(Rows from a robot dataset)

- - - - - - -

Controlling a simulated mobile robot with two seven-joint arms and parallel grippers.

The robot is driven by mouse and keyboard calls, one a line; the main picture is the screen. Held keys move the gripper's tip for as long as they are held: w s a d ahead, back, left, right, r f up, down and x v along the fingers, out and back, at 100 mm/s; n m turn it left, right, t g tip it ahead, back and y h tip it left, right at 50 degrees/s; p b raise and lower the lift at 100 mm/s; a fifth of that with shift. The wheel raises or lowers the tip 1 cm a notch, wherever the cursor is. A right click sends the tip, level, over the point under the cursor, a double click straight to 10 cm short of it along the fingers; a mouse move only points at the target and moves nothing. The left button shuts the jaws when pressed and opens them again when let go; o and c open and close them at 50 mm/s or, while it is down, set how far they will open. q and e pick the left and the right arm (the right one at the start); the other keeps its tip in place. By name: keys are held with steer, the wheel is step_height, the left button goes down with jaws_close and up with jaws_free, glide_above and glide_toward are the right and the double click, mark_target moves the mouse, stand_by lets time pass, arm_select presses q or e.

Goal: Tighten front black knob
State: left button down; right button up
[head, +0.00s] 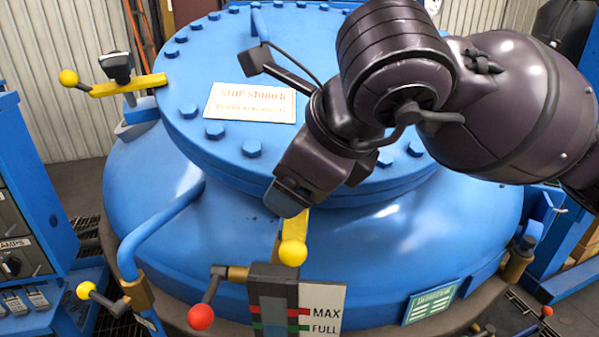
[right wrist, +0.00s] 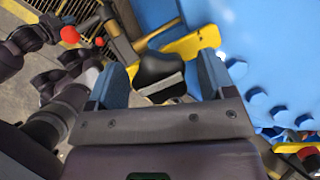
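The front black knob (right wrist: 160,74) shows in the right wrist view, on a yellow clamp arm (right wrist: 192,45). It sits between the two blue fingers of my right gripper (right wrist: 163,75). The fingers are apart, with visible gaps on both sides of the knob. In the head view my right gripper (head: 287,197) is over the front rim of the blue lid (head: 330,155) and hides the knob. Only the yellow clamp arm (head: 279,238) shows below it. My left gripper is not clearly seen in either view.
Another black knob (head: 117,66) stands on a yellow clamp at the lid's left. A gauge (head: 272,305) and a red ball lever (head: 201,316) are in front of the vessel. A yellow ball (head: 293,253) is close below my right gripper. A blue pipe (head: 160,228) runs on the left.

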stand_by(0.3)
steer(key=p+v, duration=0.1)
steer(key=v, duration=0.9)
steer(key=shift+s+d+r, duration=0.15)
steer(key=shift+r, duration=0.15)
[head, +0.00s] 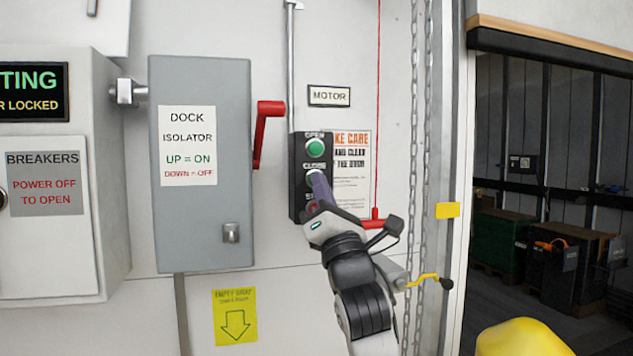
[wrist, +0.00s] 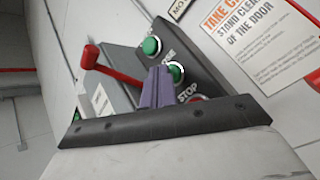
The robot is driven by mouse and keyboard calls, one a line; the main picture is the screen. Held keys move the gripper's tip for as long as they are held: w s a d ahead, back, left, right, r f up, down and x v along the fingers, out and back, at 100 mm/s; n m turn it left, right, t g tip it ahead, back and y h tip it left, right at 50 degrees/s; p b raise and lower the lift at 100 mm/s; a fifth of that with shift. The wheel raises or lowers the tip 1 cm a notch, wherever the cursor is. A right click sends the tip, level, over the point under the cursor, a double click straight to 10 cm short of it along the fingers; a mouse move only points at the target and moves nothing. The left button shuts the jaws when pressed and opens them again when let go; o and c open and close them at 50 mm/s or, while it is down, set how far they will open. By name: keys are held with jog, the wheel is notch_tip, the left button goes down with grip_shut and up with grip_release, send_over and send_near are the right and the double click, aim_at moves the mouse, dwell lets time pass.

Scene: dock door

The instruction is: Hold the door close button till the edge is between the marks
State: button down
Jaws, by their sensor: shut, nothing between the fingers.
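The button box (head: 298,190) hangs on the white wall. Its green open button (head: 315,148) is clear, also in the wrist view (wrist: 151,46). The door's dark lower edge (head: 550,46) is high in the doorway. One yellow mark (head: 447,210) shows on the frame.
A red stop button (wrist: 198,98) is partly hidden below my fingers. The grey isolator (head: 200,225) with its raised red handle (head: 264,130) stands left of the box. A red cord (head: 378,100) and chains (head: 421,120) hang to the right. Crates (head: 505,240) stand beyond the doorway.

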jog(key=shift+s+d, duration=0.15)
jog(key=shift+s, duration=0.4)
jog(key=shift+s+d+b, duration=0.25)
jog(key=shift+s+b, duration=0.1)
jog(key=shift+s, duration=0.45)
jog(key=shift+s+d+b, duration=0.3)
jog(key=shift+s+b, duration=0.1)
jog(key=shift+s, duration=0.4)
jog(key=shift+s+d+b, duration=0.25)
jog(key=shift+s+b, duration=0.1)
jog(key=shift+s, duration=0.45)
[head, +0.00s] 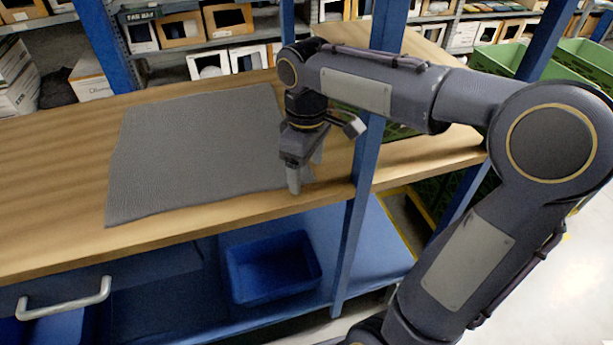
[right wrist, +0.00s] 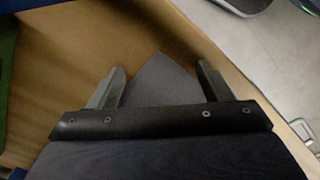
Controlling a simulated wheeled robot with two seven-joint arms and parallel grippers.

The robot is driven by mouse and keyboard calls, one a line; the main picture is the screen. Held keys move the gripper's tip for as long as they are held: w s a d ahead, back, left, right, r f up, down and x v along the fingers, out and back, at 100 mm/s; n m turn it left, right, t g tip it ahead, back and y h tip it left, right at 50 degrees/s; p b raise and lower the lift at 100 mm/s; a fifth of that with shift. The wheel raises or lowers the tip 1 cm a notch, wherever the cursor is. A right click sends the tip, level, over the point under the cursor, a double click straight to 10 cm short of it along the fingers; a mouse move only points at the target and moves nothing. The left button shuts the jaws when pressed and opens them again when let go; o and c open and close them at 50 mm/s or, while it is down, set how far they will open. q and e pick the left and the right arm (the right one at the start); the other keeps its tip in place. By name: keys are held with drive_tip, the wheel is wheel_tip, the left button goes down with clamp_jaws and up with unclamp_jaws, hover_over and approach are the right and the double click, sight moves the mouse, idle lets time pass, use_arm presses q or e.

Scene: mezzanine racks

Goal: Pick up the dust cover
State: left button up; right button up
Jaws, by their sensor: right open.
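The dust cover looks to be the grey ribbed sheet (head: 195,150) lying flat on the wooden bench top in the head view. My right gripper (head: 300,185) points down over its right edge, near the front right corner. In the right wrist view the two fingers (right wrist: 160,80) are apart, and a grey corner of the sheet (right wrist: 163,75) shows between them. I cannot tell whether the fingers touch the sheet. The gripper hides part of the sheet's right edge. My left gripper is not in view.
The bench top (head: 50,150) is bare left of the sheet. A blue post (head: 363,170) stands close right of my gripper. A blue bin (head: 272,268) sits on the shelf below. A drawer handle (head: 65,300) is at lower left. Green crates (head: 500,58) stand at right.

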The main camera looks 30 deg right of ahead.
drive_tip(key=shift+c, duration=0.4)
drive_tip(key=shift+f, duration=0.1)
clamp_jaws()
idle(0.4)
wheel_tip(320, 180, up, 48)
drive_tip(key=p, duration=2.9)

- - - - - - -

▶ _Instructions for the task_
Copy the records above exactly. The pictures are not part of the copy.

▶ _The response_
Controlling a simulated mobile robot with two seven-joint arms and parallel grippers.

The robot is driven by mouse and keyboard calls, one a line; the main picture is the screen. Held keys move the gripper's tip for as long as they are held: w s a d ahead, back, left, right, r f up, down and x v along the fingers, out and back, at 100 mm/s; n m turn it left, right, t g tip it ahead, back and y h tip it left, right at 50 degrees/s; p b raise and lower the lift at 100 mm/s; a fifth of that with shift. The wheel raises or lowers the tip 1 cm a notch, wherever the cursor is. A right click sends the tip, level, over the point under the cursor, a double click straight to 10 cm short of it along the fingers; a mouse move only points at the target and moves nothing. The left button shuts the jaws when pressed and opens them again when let go; o and c open and close them at 50 mm/s or, while it is down, set how far they will open. q and e pick the left and the right arm (the right one at the start); the other keeps its tip in place. By name: keys are held with steer, the wheel is step_height, the left button goes down with jaws_close and up with jaws_free, glide_above and glide_toward are the right and the double click, mark_target moves the mouse, stand_by lets time pass, arm_select presses q or e.

Goal: Tighten front black knob
State: left button down; right button up
[head, +0.00s] 
[right wrist, +0.00s] 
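The front black knob (right wrist: 160,74) shows in the right wrist view, on a yellow clamp arm (right wrist: 192,45). It sits between the two blue fingers of my right gripper (right wrist: 163,75). The fingers are apart, with visible gaps on both sides of the knob. In the head view my right gripper (head: 287,197) is over the front rim of the blue lid (head: 330,155) and hides the knob. Only the yellow clamp arm (head: 279,238) shows below it. My left gripper is not clearly seen in either view.
Another black knob (head: 117,66) stands on a yellow clamp at the lid's left. A gauge (head: 272,305) and a red ball lever (head: 201,316) are in front of the vessel. A yellow ball (head: 293,253) is close below my right gripper. A blue pipe (head: 160,228) runs on the left.

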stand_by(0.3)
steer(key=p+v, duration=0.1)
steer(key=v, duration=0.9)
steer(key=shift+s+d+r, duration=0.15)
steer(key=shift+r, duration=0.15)
[head, +0.00s] 
[wrist, +0.00s] 
The robot is driven by mouse and keyboard calls, one a line; the main picture is the screen. Held keys move the gripper's tip for as long as they are held: w s a d ahead, back, left, right, r f up, down and x v along the fingers, out and back, at 100 mm/s; n m turn it left, right, t g tip it ahead, back and y h tip it left, right at 50 degrees/s; p b raise and lower the lift at 100 mm/s; a fifth of that with shift. The wheel raises or lowers the tip 1 cm a notch, wherever the cursor is. A right click sends the tip, level, over the point under the cursor, a double click straight to 10 cm short of it along the fingers; a mouse move only points at the target and moves nothing. The left button shuts the jaws when pressed and opens them again when let go; o and c open and close them at 50 mm/s or, while it is down, set how far they will open. By name: keys are held with jog, the wheel is notch_tip, the left button goes down with grip_shut and up with grip_release, send_over and send_near are the right and the double click, aim_at moves the mouse, dwell lets time pass.

Scene: dock door

The instruction is: Hold the door close button till the edge is between the marks
State: button down
Jaws, by their sensor: shut, nothing between the fingers.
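The button box (head: 298,190) hangs on the white wall. Its green open button (head: 315,148) is clear, also in the wrist view (wrist: 151,46). The door's dark lower edge (head: 550,46) is high in the doorway. One yellow mark (head: 447,210) shows on the frame.
A red stop button (wrist: 198,98) is partly hidden below my fingers. The grey isolator (head: 200,225) with its raised red handle (head: 264,130) stands left of the box. A red cord (head: 378,100) and chains (head: 421,120) hang to the right. Crates (head: 505,240) stand beyond the doorway.

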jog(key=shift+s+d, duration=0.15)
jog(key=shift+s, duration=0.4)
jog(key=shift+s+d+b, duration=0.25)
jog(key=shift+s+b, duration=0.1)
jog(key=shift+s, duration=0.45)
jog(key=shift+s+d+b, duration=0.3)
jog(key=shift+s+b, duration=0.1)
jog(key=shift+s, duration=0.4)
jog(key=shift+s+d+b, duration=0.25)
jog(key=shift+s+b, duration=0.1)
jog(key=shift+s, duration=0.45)
[head, +0.00s] 
[right wrist, +0.00s] 
Controlling a simulated wheeled robot with two seven-joint arms and parallel grippers.

The robot is driven by mouse and keyboard calls, one a line; the main picture is the screen. Held keys move the gripper's tip for as long as they are held: w s a d ahead, back, left, right, r f up, down and x v along the fingers, out and back, at 100 mm/s; n m turn it left, right, t g tip it ahead, back and y h tip it left, right at 50 degrees/s; p b raise and lower the lift at 100 mm/s; a fifth of that with shift. The wheel raises or lowers the tip 1 cm a notch, wherever the cursor is. A right click sends the tip, level, over the point under the cursor, a double click straight to 10 cm short of it along the fingers; a mouse move only points at the target and moves nothing. The left button shuts the jaws when pressed and opens them again when let go; o and c open and close them at 50 mm/s or, while it is down, set how far they will open. q and e pick the left and the right arm (the right one at the start); the other keeps its tip in place. By name: keys are held with drive_tip, the wheel is wheel_tip, the left button goes down with clamp_jaws and up with unclamp_jaws, hover_over and approach are the right and the double click, sight moves the mouse, idle lets time pass, use_arm presses q or e.

Scene: mezzanine racks

Goal: Pick up the dust cover
State: left button up; right button up
Jaws, by their sensor: right open.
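The dust cover looks to be the grey ribbed sheet (head: 195,150) lying flat on the wooden bench top in the head view. My right gripper (head: 300,185) points down over its right edge, near the front right corner. In the right wrist view the two fingers (right wrist: 160,80) are apart, and a grey corner of the sheet (right wrist: 163,75) shows between them. I cannot tell whether the fingers touch the sheet. The gripper hides part of the sheet's right edge. My left gripper is not in view.
The bench top (head: 50,150) is bare left of the sheet. A blue post (head: 363,170) stands close right of my gripper. A blue bin (head: 272,268) sits on the shelf below. A drawer handle (head: 65,300) is at lower left. Green crates (head: 500,58) stand at right.

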The main camera looks 30 deg right of ahead.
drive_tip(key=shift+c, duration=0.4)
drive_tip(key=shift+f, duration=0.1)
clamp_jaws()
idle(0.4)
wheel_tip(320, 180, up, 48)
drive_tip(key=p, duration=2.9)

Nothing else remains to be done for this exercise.